------ Raw records
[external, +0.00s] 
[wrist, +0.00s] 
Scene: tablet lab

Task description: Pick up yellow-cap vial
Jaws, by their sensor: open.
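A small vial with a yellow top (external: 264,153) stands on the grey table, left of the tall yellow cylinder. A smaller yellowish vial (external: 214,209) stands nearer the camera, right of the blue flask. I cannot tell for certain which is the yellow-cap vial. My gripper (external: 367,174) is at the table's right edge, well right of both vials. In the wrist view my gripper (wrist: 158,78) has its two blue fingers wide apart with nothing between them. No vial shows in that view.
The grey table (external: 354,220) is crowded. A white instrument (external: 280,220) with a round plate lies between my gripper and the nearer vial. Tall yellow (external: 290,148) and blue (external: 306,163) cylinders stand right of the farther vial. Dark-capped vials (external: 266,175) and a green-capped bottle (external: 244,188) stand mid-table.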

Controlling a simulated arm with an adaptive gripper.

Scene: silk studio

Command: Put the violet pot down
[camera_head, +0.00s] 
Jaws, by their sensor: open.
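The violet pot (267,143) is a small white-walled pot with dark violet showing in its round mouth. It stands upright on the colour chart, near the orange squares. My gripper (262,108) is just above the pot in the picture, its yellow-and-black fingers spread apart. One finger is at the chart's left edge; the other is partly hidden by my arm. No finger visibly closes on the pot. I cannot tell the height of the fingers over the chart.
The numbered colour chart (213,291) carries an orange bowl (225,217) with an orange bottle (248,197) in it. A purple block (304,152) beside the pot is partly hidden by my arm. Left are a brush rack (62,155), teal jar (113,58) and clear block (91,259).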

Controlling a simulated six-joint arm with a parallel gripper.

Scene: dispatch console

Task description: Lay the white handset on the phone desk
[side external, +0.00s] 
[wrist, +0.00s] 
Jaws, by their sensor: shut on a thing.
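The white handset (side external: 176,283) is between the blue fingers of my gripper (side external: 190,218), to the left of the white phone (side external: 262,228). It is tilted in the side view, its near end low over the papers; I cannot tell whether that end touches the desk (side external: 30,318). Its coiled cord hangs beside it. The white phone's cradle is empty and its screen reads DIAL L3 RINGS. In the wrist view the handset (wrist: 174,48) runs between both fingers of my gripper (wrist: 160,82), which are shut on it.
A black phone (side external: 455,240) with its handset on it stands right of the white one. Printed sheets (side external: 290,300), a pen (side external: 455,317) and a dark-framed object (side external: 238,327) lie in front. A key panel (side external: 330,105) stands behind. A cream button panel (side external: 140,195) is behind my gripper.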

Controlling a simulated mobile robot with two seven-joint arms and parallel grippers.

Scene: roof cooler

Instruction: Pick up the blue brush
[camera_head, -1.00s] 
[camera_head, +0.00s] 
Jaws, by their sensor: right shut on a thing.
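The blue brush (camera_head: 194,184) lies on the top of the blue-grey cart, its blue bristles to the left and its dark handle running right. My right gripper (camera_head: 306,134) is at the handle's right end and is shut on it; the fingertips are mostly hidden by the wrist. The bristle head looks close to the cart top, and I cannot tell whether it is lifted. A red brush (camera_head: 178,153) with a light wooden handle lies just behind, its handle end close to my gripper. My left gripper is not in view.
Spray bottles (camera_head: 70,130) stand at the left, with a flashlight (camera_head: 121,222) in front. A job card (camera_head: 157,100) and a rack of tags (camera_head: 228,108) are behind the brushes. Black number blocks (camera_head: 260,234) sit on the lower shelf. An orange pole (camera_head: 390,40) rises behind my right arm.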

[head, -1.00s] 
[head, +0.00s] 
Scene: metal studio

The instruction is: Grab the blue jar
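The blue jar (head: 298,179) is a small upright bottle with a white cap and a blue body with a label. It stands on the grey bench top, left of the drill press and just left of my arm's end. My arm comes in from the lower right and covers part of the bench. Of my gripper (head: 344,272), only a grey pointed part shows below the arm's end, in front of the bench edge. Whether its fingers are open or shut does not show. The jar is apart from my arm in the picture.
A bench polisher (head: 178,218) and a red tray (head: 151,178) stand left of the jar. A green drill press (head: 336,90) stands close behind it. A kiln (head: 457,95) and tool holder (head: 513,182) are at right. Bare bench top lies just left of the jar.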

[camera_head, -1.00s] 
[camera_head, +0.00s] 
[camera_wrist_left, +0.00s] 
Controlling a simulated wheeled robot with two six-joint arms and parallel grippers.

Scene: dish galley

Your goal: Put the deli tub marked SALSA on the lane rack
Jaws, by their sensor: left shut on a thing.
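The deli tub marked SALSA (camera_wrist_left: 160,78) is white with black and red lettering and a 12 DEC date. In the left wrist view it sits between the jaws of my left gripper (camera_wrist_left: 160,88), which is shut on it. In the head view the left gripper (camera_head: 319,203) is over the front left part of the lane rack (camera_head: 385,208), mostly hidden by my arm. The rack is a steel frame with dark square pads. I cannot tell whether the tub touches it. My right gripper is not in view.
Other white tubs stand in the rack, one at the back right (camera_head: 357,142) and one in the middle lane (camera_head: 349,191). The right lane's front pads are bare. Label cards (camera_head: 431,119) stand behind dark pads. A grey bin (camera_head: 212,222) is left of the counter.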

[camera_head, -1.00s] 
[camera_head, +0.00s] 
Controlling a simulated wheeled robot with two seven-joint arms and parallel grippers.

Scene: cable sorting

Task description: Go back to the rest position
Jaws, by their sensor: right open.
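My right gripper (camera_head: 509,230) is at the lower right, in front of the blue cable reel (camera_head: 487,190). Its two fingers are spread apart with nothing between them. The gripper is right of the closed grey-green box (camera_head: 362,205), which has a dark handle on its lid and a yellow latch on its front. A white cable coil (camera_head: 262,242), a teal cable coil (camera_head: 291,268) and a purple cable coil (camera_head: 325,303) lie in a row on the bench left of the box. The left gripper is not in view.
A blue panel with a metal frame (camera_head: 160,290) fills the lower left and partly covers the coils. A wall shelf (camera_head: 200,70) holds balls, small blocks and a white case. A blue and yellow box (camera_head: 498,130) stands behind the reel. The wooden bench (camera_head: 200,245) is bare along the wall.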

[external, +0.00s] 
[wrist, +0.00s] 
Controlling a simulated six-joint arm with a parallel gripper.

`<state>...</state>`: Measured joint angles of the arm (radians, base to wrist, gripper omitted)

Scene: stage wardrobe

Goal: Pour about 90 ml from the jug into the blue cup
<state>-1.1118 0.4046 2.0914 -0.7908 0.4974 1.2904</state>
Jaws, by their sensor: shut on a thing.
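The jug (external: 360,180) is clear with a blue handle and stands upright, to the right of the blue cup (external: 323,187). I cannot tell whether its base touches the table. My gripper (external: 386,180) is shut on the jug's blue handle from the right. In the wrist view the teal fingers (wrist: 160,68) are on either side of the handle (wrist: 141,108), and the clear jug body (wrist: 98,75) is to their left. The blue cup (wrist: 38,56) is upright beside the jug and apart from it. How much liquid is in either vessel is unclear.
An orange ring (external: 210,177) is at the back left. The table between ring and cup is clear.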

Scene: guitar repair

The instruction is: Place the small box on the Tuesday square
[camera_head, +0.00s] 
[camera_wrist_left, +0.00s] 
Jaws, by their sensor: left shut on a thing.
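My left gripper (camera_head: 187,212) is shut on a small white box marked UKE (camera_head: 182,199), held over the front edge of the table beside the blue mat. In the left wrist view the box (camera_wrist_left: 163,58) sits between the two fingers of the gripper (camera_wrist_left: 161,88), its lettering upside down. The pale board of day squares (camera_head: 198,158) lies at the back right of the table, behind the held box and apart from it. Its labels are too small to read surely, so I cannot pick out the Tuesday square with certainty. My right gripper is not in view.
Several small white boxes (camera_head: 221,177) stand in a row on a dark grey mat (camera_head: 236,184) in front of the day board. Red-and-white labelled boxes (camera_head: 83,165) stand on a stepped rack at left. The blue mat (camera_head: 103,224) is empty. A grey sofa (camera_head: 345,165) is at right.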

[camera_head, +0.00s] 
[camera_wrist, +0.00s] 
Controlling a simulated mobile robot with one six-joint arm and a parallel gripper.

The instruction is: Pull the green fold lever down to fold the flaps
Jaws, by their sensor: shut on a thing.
------------
* _Exercise requirements_
Scan the listing above and identify each line holding the string "Task"; copy every such line.

* _Response below_
Task description: Pick up yellow-cap vial
Task description: Lay the white handset on the phone desk
Task description: Go back to the rest position

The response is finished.